Records to process ▸
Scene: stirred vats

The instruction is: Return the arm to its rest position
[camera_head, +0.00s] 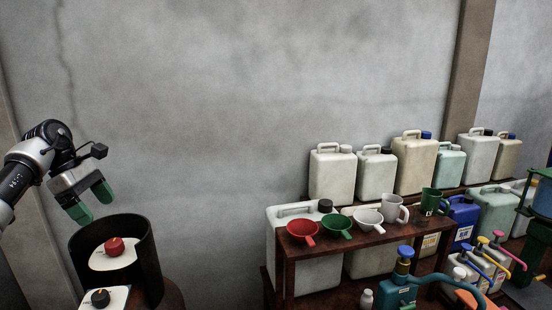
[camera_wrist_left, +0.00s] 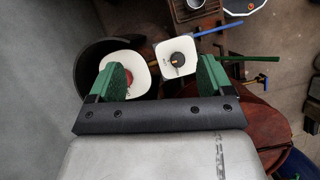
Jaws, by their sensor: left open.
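My left gripper (camera_head: 92,205) is at the left of the head view, its two green fingers apart and pointing down. It is empty and held above the rim of a dark round guard (camera_head: 153,262). Inside the guard is a white plate with a red knob (camera_head: 114,246); a second white plate with a black knob (camera_head: 100,298) is in front of it. In the left wrist view, the green fingers (camera_wrist_left: 162,80) are spread wide. The red knob is partly hidden behind one finger, and the black knob (camera_wrist_left: 178,58) shows between them. My right gripper is not seen.
A dark red shelf (camera_head: 340,244) with red, green and white funnels and mugs stands at the right. Several large jugs (camera_head: 332,175) stand behind it. Pump bottles (camera_head: 402,275) are at the front right. The space before the grey wall (camera_head: 230,110) is clear.

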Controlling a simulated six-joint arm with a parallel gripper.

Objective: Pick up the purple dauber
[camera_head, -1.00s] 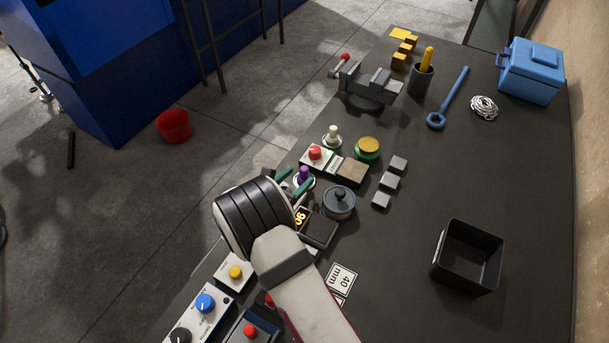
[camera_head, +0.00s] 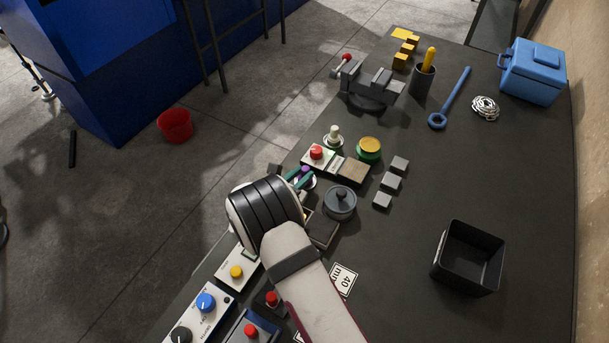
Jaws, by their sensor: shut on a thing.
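The purple dauber (camera_head: 306,170) stands near the left edge of the dark bench, on or at a small pale round base (camera_head: 311,184). Only its top shows. My gripper (camera_head: 299,175) has its greenish fingers at the dauber's purple top and is shut on it. My own wrist and arm come up from the bottom of the picture and hide part of the fingers. Whether the dauber is lifted off its base cannot be told.
A white dauber (camera_head: 334,135), a red knob box (camera_head: 317,154) and a green-yellow tin (camera_head: 369,149) stand just beyond. A black bin (camera_head: 470,256) stands at right. The bench between pot and bin is clear.

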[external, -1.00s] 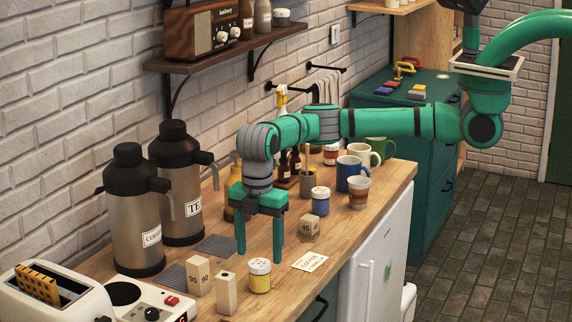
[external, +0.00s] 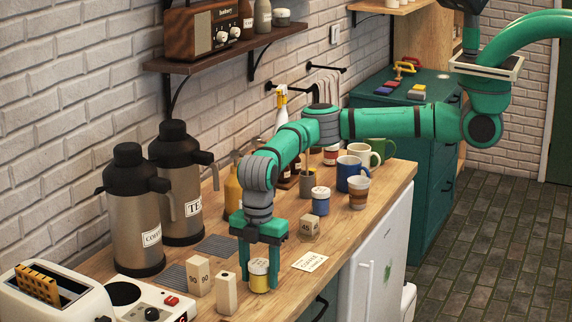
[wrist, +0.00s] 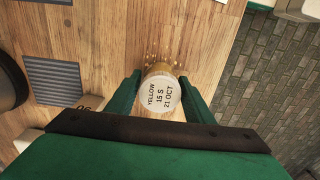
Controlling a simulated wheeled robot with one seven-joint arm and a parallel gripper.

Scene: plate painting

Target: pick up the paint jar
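The yellow paint jar (external: 259,277) stands on the wooden counter (external: 330,240) near its front edge. The jar is upright on the counter. A blue paint jar (external: 320,203) with a white lid stands farther back.
Wooden blocks marked with numbers (external: 226,293) stand just left of the jar, and another (external: 309,228) behind it. A card (external: 311,263) lies to the right. Two steel dispensers (external: 136,225) and a toaster (external: 52,300) are at the left. Mugs (external: 350,175) stand farther back.

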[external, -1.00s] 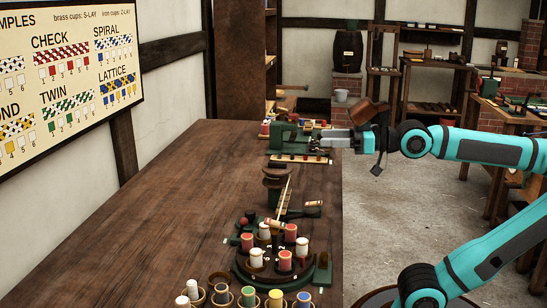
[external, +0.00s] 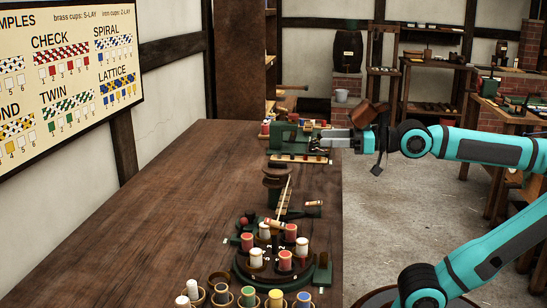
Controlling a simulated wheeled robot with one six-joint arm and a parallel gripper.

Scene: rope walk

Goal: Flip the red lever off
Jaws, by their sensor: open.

What the task requires ▸ Find each line holding the word "Scene" and copy it.

Result for this exercise ▸
Scene: stirred vats
Scene: plate painting
Scene: rope walk

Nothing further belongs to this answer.